** BEGIN **
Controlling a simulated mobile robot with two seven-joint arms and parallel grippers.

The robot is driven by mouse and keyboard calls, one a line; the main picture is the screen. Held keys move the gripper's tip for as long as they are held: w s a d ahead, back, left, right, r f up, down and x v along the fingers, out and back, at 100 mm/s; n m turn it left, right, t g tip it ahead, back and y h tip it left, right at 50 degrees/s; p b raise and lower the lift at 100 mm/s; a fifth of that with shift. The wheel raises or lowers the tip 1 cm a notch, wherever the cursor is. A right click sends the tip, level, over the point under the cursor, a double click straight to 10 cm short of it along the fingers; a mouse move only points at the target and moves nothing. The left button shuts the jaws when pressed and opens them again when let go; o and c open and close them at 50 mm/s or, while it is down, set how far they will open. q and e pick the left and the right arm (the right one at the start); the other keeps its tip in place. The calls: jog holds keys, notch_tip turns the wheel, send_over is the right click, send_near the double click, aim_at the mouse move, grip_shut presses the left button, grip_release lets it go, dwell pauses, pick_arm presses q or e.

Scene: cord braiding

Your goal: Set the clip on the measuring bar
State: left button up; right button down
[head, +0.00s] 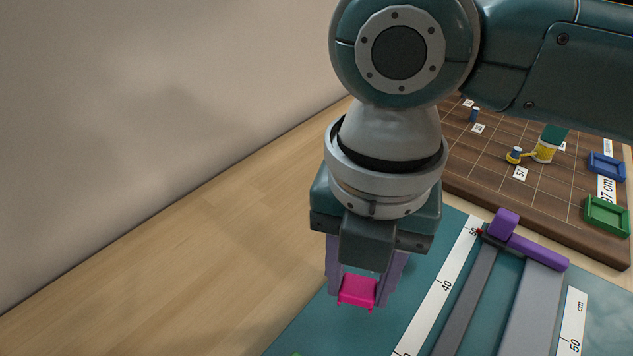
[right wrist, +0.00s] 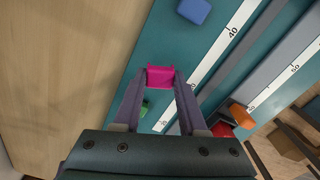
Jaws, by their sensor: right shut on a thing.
** END **
STATED GOAL: Skipping the pictures, transcribe each line above exactly as it appears.

THE OUTPUT:
Controlling a simulated mobile robot with two seven-joint arms and parallel grippers.

The robot is driven by mouse and keyboard calls, one a line; the main picture is the screen. Held keys move the gripper's tip for as long as they are held: w s a d ahead, back, left, right, r f up, down and x v along the fingers, out and back, at 100 mm/s; n m turn it left, right, t g tip it ahead, back and y h tip it left, right at 50 degrees/s; p b raise and lower the lift at 100 mm/s; a fifth of that with shift. The wheel raises or lowers the tip 1 cm a notch, wherever the cursor is. A right click sends the tip, level, over the point under the cursor, a double click straight to 10 cm short of it along the fingers; a mouse move only points at the target and moves nothing. The left button shuts the jaws when pressed and opens them again when let go; o and c open and close them at 50 mm/s or, while it is down, set how far they will open. q and e pick the left and the right arm (the right one at the start); the other keeps its tip in place. The calls: jog holds keys, notch_tip turns the wheel, send_over is the right click, send_near the double click, aim_at the mouse move, grip_shut presses the left button, grip_release lets it go, dwell pauses, pick_arm presses q or e.

Scene: cord braiding

Your goal: Set the clip on the measuring bar
State: left button up; right button down
[head, +0.00s] 
[right wrist, +0.00s] 
Jaws, by their sensor: right shut on a thing.

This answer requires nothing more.